Andreas Babler übertreibt: „Ich bin der Typ, der Menschen
liebt“, sagt er. Das hätte der Bürgermeister von Traiskrichen nicht nötig: Mit
der SPÖ hat er bei der letzten Gemeinderatswahl einmal mehr über 70 Prozent
geholt. Österreichweit ist er als hemdsärmeliger Typ bekannt, der anpackt. Er
redet nicht Hochdeutsch, sondern Dialekt und lässt sich gerne auch kumpelhaft
„Andi“ nennen. Das trägt schon zur Hälfte zu seinem Erfolg bei. Es macht ihn
authentisch. Wenn er nun aber extra betonen muss, die Leute zu lieben, lässt
das Zweifel aufkommen: Warum muss er es hervorheben? Es wirkt ganz einfach zu
seltsam.
Grundsätzlich würde es sensationell gut laufen für Babler:
Er rockt. Nicht nur in Traiskirchen und Umgebung. Wer soziale und andere Medien
konsumiert, könnte den Eindruck gewinnen, er werde bei der Mitgliederbefragung
über den SPÖ-Vorsitz 90 Prozent erreichen, während sich seine Mitbewerber
Pamela Rendi-Wagner und Hans Peter Doskozil die verbleibenden zehn Prozent
teilen dürfen.
Ausgerechnet, aber wenig überraschend, erfährt er an der
Parteibasis in Wien den mit Abstand größten (wahrnehmbaren) Zuspruch: In der
Stadt wird die SPÖ von Bürgermeister Michael Ludwig geführt. Dieser steht
beharrlich hinter Rendi-Wagner. Mehr als durch Doskozil wird sie in ihrer
Position nun aber durch Babler gefährdet. Der Mann hat schon den „Roten Bogen“,
ein Parteilokal in Ottakring, gefüllt und das Publikum begeistert. Die „Sektion
8“ zählt zu seinen Fanklubs. Und der „Verein zur Förderung politischer
Beteiligung“, der hinter seiner Kampagne steht, wird durch Funktionäre aus
mehreren Bezirken gebildet.
Kein Wunder: Der 50-Jährige ist ein leidenschaftlicher
Linker, der für seine Sache brennt, mehr Geld verteilen und Reiche stärker zur
Kasse bitten möchte. Das kommt gerade bei Genossinnen und Genossen in Wien an,
die eher links der Mitte stehen und die die Nicht-Politik von Rendi-Wagner satt
haben. Sie sind begeistert.
Man sollte nicht ausschließen, dass das letzten Endes auch
bei einer relativen Mehrheit der Wählerinnen und Wähler ankommt. Bablers
Programm „Wir da unten gegen die da oben“ ist – mit einem anderen Stil und
anderen Inhalten versehen – auch das Programm von Herbert Kickl (FPÖ).

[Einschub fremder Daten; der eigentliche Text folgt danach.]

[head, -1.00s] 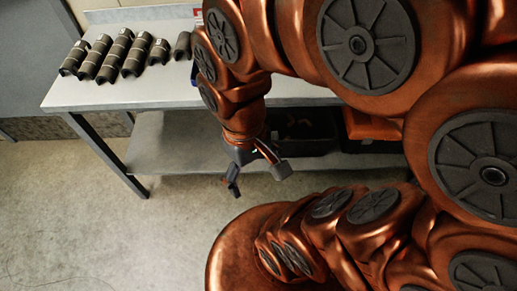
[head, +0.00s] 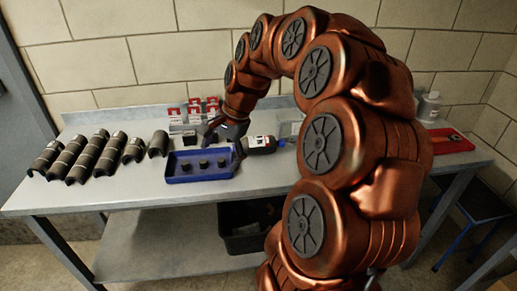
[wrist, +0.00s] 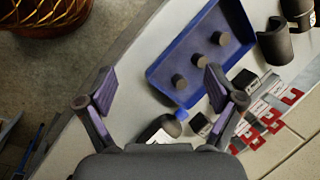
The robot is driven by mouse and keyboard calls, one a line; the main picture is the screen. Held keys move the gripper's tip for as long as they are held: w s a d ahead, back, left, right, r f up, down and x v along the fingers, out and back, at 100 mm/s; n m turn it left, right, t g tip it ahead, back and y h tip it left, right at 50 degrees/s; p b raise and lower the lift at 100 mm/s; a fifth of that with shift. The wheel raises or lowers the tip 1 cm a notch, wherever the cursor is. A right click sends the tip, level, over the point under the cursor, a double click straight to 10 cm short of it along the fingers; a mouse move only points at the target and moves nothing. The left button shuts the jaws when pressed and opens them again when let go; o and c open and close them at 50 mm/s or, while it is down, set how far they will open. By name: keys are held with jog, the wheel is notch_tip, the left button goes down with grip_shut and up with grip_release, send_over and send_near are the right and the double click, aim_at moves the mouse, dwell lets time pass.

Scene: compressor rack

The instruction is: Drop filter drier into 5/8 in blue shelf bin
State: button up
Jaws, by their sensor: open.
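A blue tray-like bin (head: 215,176) lies on the table with three dark short cylinders in it; it also shows in the wrist view (wrist: 164,73). I cannot read any size mark on it. A dark cylindrical thing with a white label (head: 261,145) lies right of the bin; I cannot tell whether it is the filter drier. My gripper (head: 225,138) is above the table, by the bin's back right corner. In the wrist view my gripper (wrist: 158,88) is open with nothing held between its fingertips.
Several dark half-pipe pieces (head: 92,156) lie at the table's left. Red-and-white tags (head: 204,108) stand at the back near small black boxes. A red tray (head: 449,141) and a grey bottle (head: 429,106) are at the right. A black crate (head: 243,238) sits below.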

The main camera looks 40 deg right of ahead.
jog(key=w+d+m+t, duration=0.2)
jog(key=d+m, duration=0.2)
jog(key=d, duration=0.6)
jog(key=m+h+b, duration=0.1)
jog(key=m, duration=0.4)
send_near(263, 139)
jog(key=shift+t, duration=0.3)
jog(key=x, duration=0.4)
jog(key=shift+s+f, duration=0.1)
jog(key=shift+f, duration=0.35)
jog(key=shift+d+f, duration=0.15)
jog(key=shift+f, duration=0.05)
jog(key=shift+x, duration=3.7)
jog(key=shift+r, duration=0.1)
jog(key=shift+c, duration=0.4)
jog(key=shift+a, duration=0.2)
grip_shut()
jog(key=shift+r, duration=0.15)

Zunächst aber muss Babler SPÖ-Vorsitzender werden. Bisher
steigen seine Chancen von Tag zu Tag, für manche ist er schon Favorit. Damit
steht die SPÖ vor einem Umbruch wie die ÖVP vor sechs Jahren mit Sebastian
Kurz. Machtverhältnisse werden auf den Kopf gestellt. Die Partei wird durch
eine Person ersetzt. Babler redet zwar immer von „wir“, wen genau er damit
meint, verschweigt er jedoch. Landeshauptleute verlieren – ob freiwillig oder
unfreiwillig - das Sagen. Da ist einer, an den sie übergeben müssen, weil er in
Teilen der Öffentlichkeit einfach „zu gut“ ankommt.

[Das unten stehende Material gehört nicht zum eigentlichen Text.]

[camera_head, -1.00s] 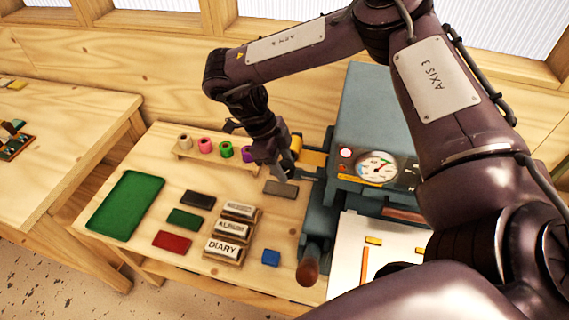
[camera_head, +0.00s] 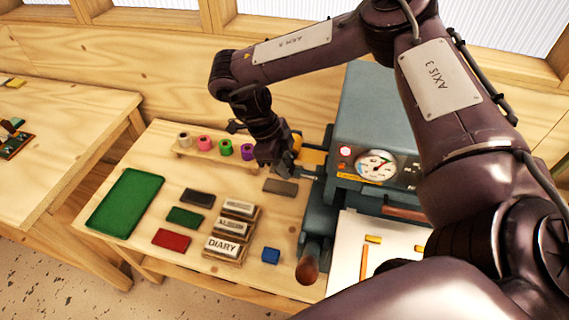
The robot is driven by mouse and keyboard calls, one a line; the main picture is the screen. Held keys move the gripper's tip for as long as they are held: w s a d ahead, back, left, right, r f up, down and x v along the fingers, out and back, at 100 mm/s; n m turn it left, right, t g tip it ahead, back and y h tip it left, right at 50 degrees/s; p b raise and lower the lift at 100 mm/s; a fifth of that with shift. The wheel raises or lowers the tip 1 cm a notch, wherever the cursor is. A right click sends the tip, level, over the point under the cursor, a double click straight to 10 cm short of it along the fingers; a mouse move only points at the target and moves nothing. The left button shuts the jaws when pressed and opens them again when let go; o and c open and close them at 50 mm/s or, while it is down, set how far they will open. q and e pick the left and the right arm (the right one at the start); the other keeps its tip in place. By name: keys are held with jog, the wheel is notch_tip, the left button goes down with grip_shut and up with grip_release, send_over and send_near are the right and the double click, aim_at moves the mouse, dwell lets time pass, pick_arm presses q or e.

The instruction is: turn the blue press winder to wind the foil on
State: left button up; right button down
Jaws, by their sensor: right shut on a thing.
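The blue-grey press (camera_head: 375,105) stands at the right of the table, with a round dial (camera_head: 377,166) and a red lamp on its front. A yellow foil roll (camera_head: 312,158) shows at its left side. My right gripper (camera_head: 294,172) reaches down to this side of the press, just in front of the yellow roll. It is shut on a small part there, apparently the winder, which the fingers mostly hide. My left gripper is out of view.
Spare rolls stand on a wooden rack (camera_head: 216,151) at the back. A green tray (camera_head: 126,204), coloured blocks, stamp blocks (camera_head: 226,248) and a small blue block (camera_head: 271,256) lie on the table. A brown-knobbed lever (camera_head: 307,271) juts out in front.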

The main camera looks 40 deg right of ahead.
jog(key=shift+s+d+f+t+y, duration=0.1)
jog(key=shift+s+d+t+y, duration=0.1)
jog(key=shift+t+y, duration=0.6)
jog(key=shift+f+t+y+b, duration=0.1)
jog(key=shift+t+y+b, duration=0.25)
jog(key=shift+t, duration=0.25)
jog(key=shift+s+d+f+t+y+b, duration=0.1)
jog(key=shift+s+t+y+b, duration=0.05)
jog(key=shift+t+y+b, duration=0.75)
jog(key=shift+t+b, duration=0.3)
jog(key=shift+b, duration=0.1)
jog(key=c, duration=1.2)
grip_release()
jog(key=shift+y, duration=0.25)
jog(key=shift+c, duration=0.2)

Das läuft zunächst auch auf eine Niederlage für Ludwig
hinaus. Wie schon bei der Ablöse von Werner Faymann 2016 kann der Chef der
Wiener SPÖ (damals Michael Häupl) keinen Einfluss auf die Entwicklungen nehmen.
Er wird vor vollendete Tatsachen gestellt. Andererseits könnte das Ganze für
Ludwig verkraftbar werden: Babler als Vorsitzender wäre für ihn allemal besser
als sein Feind Doskozil, den er ja um jeden Preis verhindern möchte. Und:
Sollte es Babler gelingen, die SPÖ zu Wahlerfolgen zu führen, könnte es ihm
auch nur recht sein. Darauf kommt es unterm Strich nämlich an.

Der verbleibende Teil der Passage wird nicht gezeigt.